Directive - Filter these entries so that only lines with the word "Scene" remain.
====== Records for the exercise ======
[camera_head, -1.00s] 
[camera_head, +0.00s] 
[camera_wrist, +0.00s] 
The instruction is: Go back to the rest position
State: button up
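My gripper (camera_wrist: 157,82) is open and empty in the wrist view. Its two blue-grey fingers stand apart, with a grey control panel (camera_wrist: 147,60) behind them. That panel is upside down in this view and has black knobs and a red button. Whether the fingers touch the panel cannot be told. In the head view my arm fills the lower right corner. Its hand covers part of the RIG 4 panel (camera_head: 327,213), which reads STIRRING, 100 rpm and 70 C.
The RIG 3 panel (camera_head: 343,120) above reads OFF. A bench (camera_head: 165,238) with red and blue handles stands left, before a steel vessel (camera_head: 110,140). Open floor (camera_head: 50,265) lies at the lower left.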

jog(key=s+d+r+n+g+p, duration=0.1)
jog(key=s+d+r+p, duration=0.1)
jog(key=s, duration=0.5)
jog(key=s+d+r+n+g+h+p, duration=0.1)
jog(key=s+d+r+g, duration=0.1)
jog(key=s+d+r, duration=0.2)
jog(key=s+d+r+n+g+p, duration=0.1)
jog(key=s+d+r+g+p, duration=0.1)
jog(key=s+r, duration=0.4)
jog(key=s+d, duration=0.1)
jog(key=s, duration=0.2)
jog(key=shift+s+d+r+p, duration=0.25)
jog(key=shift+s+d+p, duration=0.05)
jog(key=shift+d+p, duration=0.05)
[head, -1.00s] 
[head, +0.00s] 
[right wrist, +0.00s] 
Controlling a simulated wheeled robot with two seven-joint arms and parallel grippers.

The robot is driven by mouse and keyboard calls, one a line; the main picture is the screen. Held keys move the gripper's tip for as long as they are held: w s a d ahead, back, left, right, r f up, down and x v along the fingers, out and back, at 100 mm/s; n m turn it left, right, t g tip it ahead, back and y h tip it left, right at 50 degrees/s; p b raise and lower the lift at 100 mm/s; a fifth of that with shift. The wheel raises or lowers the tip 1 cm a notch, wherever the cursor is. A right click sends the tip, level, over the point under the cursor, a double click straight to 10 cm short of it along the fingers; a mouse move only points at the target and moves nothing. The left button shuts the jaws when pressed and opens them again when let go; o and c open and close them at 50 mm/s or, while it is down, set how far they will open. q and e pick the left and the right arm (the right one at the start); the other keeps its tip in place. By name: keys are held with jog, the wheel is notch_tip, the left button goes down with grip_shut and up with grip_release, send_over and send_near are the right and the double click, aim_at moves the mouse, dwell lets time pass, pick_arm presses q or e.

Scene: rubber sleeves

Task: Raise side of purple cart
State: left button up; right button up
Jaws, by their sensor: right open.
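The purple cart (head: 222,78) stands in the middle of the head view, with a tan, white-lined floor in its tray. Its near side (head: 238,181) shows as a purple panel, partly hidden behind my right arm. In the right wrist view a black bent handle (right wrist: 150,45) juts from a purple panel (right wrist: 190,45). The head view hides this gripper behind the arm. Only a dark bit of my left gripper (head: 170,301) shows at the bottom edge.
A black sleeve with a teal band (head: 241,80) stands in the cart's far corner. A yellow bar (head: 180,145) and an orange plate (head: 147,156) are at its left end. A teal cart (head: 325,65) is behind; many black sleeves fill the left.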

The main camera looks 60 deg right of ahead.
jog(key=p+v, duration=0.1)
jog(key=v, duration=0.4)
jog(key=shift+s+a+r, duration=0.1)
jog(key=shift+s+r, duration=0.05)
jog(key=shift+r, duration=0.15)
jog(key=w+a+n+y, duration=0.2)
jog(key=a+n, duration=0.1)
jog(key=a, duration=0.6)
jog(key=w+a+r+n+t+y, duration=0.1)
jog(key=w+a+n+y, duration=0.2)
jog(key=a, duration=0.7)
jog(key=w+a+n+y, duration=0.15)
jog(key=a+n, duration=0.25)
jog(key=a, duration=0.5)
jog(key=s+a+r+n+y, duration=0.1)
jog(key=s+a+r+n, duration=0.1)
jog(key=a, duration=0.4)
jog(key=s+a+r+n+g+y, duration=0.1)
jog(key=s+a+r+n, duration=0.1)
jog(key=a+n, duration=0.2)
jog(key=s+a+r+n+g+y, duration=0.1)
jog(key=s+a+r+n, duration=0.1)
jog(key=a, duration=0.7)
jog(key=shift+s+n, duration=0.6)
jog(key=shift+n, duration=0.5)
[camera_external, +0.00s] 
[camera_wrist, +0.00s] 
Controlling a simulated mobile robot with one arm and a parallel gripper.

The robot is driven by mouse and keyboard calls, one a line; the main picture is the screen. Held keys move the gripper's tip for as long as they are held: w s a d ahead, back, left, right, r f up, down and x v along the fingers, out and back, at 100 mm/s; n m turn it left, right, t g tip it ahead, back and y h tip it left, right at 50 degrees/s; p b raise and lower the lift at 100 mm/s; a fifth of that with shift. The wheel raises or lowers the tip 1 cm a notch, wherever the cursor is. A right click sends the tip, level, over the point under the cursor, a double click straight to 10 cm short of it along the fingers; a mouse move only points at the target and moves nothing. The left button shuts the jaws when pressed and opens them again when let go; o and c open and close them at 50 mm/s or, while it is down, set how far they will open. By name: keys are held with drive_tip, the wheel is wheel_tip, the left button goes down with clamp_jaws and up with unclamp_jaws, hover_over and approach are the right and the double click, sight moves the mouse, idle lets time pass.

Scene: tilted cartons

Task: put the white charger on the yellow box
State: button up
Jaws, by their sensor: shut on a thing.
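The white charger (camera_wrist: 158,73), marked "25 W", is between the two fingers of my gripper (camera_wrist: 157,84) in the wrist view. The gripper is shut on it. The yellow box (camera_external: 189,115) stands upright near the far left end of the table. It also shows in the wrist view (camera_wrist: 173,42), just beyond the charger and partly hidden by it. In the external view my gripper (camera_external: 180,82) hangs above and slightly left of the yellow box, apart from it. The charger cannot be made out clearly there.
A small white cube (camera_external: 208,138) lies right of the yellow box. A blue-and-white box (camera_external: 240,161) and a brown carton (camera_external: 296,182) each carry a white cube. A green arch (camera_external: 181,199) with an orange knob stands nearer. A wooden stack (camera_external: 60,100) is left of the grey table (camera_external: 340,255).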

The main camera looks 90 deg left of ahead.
======
Complete response -
Scene: rubber sleeves
Scene: tilted cartons

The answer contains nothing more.